ПРИЕЗД В ПЕТРОГРАД В 1923 ГОДУ

1923 году я приезжал в Петроград с оперной студией К. С. Станиславского. Пел тогда в консерватории в операх „Вертер" и „Евгений Онегин". Когда я выступил в „Вертере", появилась рецензия, в которой было сказано, что я в этой партии напоминал пьяного матроса с разбитого корабля. Мой Ленский, видимо, более удовлетворил критиков. После сцены бала в „Евгении Онегине" произошло мое первое знакомство с П. 3. Андреевым. Он пришел ко мне за кулисы пожать руку и пожелать успеха, сказал, что у меня очень хороший голос.
Публика принимала оба наших спектакля очень положительно. Дирекция театра оперы и балета пригласила меня на пробу, но так как я числился в молодежной группе Большого театра и в студии К. С. Станиславского, то я должен было отказаться от этого предложения.
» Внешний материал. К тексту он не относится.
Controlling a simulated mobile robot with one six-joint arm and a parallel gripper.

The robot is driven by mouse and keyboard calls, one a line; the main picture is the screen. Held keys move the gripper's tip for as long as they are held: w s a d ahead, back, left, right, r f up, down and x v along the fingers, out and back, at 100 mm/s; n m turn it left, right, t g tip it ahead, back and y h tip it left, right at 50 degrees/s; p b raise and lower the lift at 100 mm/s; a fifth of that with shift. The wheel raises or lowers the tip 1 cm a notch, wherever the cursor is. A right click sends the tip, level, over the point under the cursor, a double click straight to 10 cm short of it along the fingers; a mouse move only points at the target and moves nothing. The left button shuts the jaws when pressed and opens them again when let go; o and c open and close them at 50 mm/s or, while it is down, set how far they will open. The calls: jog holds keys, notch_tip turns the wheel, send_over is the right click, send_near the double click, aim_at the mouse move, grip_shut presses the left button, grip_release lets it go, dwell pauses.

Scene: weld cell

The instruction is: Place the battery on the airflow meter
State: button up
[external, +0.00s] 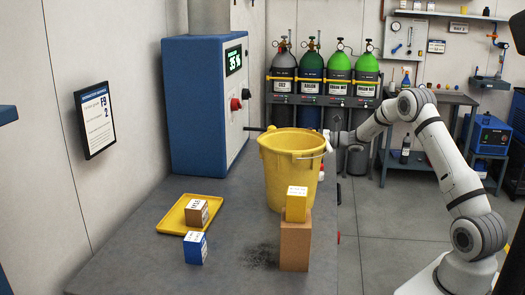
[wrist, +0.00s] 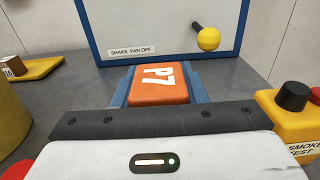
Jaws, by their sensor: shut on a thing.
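My gripper (wrist: 158,72) has a blue finger on each side of an orange block (wrist: 160,85) marked P7 and is shut on it. The block may be the battery; no word on it says so. In the external view my arm reaches in from the right behind the yellow bucket, which hides most of the gripper and the block. I cannot pick out the airflow meter for certain. In the wrist view, a white panel (wrist: 150,25) with a blue frame, a "shake fan off" label and a yellow knob stands beyond the block.
The yellow bucket (external: 290,170) stands on the grey table. A yellow box (external: 297,204) sits on a tall brown box (external: 294,246). A blue box (external: 195,248) and a yellow tray (external: 174,220) with a brown box are left. A smoke-test switch box (wrist: 280,122) is at right.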

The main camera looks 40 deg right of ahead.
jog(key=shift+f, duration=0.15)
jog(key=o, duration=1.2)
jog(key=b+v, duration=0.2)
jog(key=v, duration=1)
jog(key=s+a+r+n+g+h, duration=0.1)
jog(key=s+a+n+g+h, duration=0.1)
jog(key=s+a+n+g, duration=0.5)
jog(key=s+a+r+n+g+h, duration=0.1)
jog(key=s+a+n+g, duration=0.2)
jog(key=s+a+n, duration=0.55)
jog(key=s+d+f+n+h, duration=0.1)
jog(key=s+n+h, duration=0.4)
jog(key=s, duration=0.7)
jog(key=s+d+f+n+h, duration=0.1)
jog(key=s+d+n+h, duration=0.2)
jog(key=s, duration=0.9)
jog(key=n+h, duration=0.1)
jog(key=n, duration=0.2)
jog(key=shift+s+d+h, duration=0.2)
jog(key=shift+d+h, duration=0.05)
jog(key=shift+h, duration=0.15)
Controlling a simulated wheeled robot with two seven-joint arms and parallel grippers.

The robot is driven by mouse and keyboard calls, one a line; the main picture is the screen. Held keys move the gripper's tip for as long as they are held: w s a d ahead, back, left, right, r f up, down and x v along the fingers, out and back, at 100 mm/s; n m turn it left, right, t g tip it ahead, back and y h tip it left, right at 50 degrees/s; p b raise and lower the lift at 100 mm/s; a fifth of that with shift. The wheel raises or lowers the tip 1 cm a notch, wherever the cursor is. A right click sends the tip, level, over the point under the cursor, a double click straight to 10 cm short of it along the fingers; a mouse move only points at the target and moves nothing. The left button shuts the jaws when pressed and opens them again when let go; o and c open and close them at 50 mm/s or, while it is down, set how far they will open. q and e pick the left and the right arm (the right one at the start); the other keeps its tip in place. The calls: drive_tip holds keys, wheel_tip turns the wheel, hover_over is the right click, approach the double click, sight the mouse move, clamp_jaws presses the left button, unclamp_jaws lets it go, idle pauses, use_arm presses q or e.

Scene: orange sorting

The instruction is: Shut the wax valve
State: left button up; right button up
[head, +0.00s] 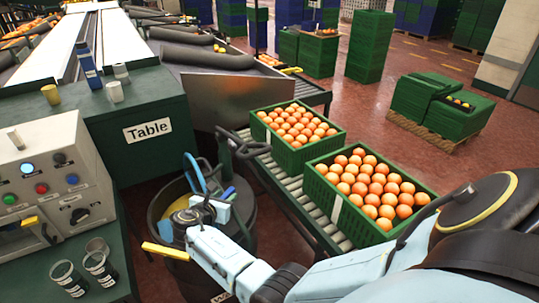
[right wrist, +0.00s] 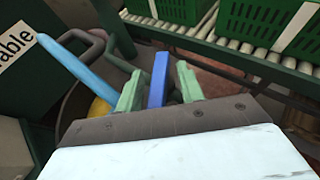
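A dark drum (head: 243,243) stands beside the roller conveyor, with a label at its foot that is mostly cut off by my arm and seems to start with "W". A blue lever (head: 228,193) rises at the drum's top; it looks like the wax valve's handle. My right gripper (head: 215,208) is over the drum top. In the right wrist view the gripper's green fingers (right wrist: 160,88) are open, one on each side of the blue lever (right wrist: 158,78), with gaps showing on both sides. The lever's lower end is hidden by the gripper. My left gripper is not in view.
A light blue curved tube (head: 194,171) stands close left of the gripper. A yellow bar (head: 165,251) sticks out at the drum's left. Two green crates of oranges (head: 338,210) (head: 275,140) sit on the conveyor. A control panel (head: 50,180) is at left.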

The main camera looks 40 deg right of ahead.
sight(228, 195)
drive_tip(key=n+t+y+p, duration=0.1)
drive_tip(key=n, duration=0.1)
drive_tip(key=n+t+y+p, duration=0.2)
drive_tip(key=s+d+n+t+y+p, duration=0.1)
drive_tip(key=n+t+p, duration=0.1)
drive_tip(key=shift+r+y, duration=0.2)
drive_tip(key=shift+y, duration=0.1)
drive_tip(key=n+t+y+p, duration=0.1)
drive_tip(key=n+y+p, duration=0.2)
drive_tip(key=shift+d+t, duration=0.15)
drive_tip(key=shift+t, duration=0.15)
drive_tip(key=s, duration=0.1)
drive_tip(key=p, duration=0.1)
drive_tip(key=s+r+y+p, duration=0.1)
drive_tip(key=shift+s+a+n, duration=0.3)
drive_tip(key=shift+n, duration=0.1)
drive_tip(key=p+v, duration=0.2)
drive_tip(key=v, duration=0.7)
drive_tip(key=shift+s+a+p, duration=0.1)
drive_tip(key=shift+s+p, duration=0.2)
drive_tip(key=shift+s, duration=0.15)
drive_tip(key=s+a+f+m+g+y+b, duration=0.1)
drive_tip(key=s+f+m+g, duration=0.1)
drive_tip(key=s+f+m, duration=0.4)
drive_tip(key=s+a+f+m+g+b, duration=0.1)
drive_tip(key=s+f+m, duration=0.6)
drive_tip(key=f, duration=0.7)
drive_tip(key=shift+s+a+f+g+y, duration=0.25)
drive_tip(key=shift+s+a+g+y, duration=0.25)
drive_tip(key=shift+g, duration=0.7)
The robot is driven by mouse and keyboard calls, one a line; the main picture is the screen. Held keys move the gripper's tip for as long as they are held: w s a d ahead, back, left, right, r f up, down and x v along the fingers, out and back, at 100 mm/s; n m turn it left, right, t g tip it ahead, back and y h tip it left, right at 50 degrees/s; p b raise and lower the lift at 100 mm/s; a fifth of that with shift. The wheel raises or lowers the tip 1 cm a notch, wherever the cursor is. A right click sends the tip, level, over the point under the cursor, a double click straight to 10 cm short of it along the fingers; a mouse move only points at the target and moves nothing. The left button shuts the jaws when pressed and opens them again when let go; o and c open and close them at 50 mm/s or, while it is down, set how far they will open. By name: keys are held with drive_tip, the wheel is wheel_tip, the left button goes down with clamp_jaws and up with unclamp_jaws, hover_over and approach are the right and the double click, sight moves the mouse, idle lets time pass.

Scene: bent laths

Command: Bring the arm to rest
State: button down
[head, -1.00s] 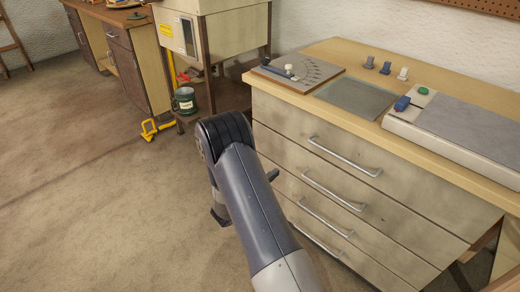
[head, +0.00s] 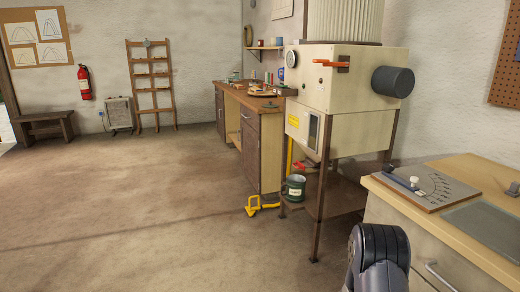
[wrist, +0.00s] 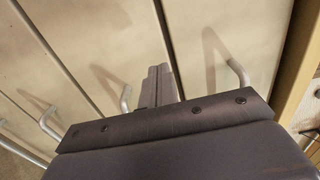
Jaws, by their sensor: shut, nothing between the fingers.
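My arm (head: 378,255) shows at the lower right of the head view, its dark rounded joint in front of the wooden-topped bench. The gripper itself is hidden in the head view. In the wrist view my gripper (wrist: 158,85) is shut, its two fingers together with nothing between them. Behind the fingers are the pale drawer fronts (wrist: 200,20) of the bench and their metal handles (wrist: 237,72). I cannot tell how far the fingers are from the drawers.
The floor (head: 130,215) at left is open.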

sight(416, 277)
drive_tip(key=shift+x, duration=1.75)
На наших гастролях в Петрограде партию Вертера. кроме меня, исполнял А. И. Алексеев, Шарлотту пела М. Л. Мельцер, Альберта — С. И. Бителев и П. И. Румянцев, который впоследствии (после Великой Отечественной войны) был режиссером в театре Оперы и балета им. С. М. Кирова. В „Евгении Онегине" пели те же актеры, дирижировал М. Н. Жуков. Спектакли студии К. С. Станиславского не были похожи на оперные спектакли других театров. К. С. Станиславский добивался в первую очередь драматического звучания фразы. Спектакли наши вызвали в Петрограде большой интерес, так как по исполнению они приближались к драматическим. К сожалению, некоторые исполнители ударялись в крайность и делали это в ущерб вокальной стороне. Для наших зрителей было интересным то, что все движения артистов были связаны с музыкой. Это напоминало отчасти спектакли музыкальной драмы Лапицкого. Но в нашей студии все было усовершенствовано, так как во главе стоял такой режиссер, как К. С. Станиславский.
Моя работа над образом Вертера продолжалась в течение двух лет. И это произошло не потому, что я был бездарен, а в силу того, что мне нужно было постигнуть все особенности системы К. С. Станиславского.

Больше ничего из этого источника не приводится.